Can someone help correct my poem to make it better or add dashes, ellipses, semicolons anywhere to add effect?What is Poetry? Poetry is like water. It flows smoothly with twists and turns, That do...

Can someone help correct my poem to make it better or add dashes, ellipses, semicolons anywhere to add effect?

What is Poetry?

Poetry is like water.

It flows smoothly with twists and turns,

That do not disrupt its fluidity.

Poetry is music.

When I read it out loud it sings to my ears,

Like a chorus of alluring angels.

Poetry is like a recipe.

It requires a few steps that may not be easy,

But if you try your best, in the end you will be left feeling impressed.

Poetry is the sun rising.

Spreading splashes of color everywhere,

It slowly fades at the end of the day seeking off into the horizon.

Poetry is yoga.

It has many forms and can be flexible,

It connects with your soul.

Poetry is painting.

You can leave your mark on a piece of paper.

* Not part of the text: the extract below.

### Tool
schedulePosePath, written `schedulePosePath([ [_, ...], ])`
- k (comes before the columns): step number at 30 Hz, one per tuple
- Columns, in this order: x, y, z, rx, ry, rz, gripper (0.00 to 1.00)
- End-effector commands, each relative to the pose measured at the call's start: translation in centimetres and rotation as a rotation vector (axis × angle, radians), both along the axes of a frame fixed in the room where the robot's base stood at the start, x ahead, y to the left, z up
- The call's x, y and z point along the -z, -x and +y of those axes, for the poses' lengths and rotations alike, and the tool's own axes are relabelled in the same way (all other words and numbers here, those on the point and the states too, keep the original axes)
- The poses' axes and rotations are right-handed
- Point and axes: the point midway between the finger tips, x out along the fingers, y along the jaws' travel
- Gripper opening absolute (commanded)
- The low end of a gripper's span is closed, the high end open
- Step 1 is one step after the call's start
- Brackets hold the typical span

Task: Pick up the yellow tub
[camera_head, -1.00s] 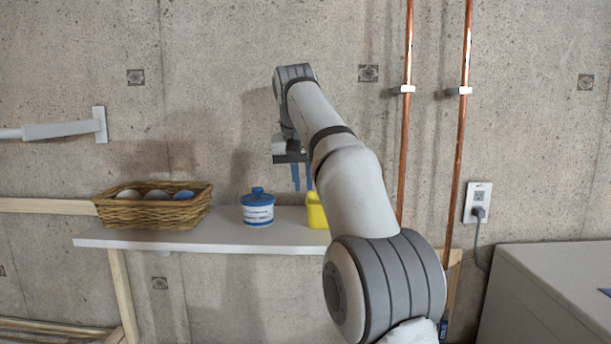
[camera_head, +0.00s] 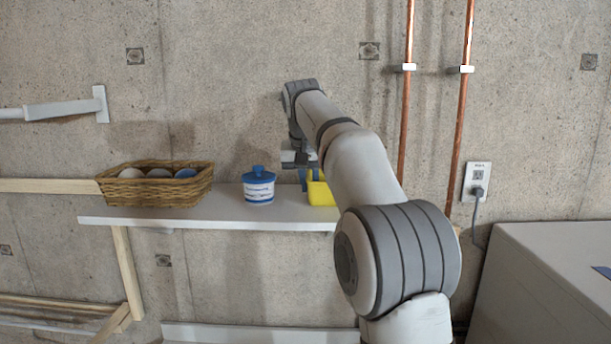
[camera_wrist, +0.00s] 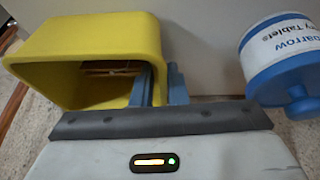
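The yellow tub (camera_head: 321,194) stands on the white shelf, partly hidden behind my arm in the head view. In the wrist view the yellow tub (camera_wrist: 85,40) fills the upper left, its open mouth towards the camera. My gripper (camera_wrist: 160,85) is at the tub's side wall nearest the blue-and-white jar. One blue finger shows inside the mouth and the other just outside the wall, with the wall between them. The fingers look apart; whether either touches the wall is hard to tell. In the head view my gripper (camera_head: 308,180) is at the tub's rim.
A blue-and-white lidded jar (camera_head: 258,187) stands left of the tub; it also shows close to my gripper in the wrist view (camera_wrist: 285,55). A wicker basket (camera_head: 155,190) is farther left on the shelf (camera_head: 215,217). Copper pipes (camera_head: 405,100) run up the concrete wall behind.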

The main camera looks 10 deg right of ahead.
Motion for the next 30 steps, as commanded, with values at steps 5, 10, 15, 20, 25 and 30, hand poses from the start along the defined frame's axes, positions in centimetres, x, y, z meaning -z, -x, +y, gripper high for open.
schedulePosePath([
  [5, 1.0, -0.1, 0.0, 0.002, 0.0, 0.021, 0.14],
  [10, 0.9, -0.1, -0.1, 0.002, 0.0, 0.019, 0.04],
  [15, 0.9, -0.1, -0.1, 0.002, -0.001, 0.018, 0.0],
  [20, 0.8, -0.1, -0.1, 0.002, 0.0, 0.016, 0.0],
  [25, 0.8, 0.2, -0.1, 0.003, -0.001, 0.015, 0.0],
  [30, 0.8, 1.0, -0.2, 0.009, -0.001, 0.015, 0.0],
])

It will always have a meaning for someone.

Poetry is beautiful.

It can also be ugly,

And fit snugly in between the two.

Poetry is telling a story.

Leaving images in the readers mind,

Quenching their thirst and leaving them asking for more.

Poetry is love.

Two people sharing there feelings with each other,

And connecting together to become one.

Poetry is an orange.

The outside is like a brick wall

And once you get past it the inside has much more meaning.

Poetry is crying.

Crying enough tears to fill a river,

And throwing all your emotions for the river to wash away.

Poetry is a mountain.

The words stand tall,

They stand out.

Poetry is you.

Poetry can be me,

And it is in everything.

By: Jasreen

 

Asked on by imnumber1

1 Answer | Add Yours

kplhardison's profile pic

Karen P.L. Hardison | College Teacher | eNotes Employee

Posted on

This is a lovely poem. You've written in free verse without any consistent rhythm or meter, though you do have a pattern of long and short lines. You lead off with "poetry," which is a dactylic ( / ^ ^ ) rhythm. One of the more prominent lines, "When I read / it aloud / it sings / to my ears," is an anapestic rhythm with a pause introduced even though the required comma marking the pause has been neglected ("aloud, it"). The pause acts as one of the unstressed beats of the third foot of the lines tetrameter. The pause is one of the elemental components of English poetry and it is often overlooked where present or not given consideration during composition. This line is immediately followed by one in trochaic ( / ^ ) pentameter. All-in-all, your free verse poetic structure seems sound and, moreover, carries musicality with it, which is one of the chief qualities of poetry. So, I have no suggestions to make on these particulars.

However, your punctuation works against your meaning instead of facilitating it, so modifications are advisable in this quarter. The first portion of your poem can serve as an illustrative example for the rest.

Line 1, change the period after water to an em dash (--).
Line 2, use enjambment and omit the comma after turns.
Line 3, leave as is.
Line 4, as in line 1, change the end period to an em dash.
Line 5, add a comma after the adverbial wh-clause ending in loud ("When I read it out loud [comma]").
Line 6, leave as is.
Line 7, same as Lines 1 and 4, change end period to em dash.
Line 8, leave.
Line 9, divide into two lines with a line-break between best and in; follow best with an ellipsis: "But if you try your best ... / In the end you will be left feeling impressed."
Line 10, change end period to em dash ("Poetry is the sun rising--")
Line 11, same as line 10.
Line 12, change the spelling of seeking to sinking; add an ellipsis between day and sinking: "It slowly fades at the end of the day ... sinking off into the horizon."
Line 13, leave as is.
Line 14, change the end comma to a semicolon ("flexible ;") because the two lines are separate sentences yet closely related to each other (a comma is incorrect for these same reasons).
Line 15, leave.
Line 16, change end period to em dash.
Line 17, leave.

You can now apply this model to the rest of your poem.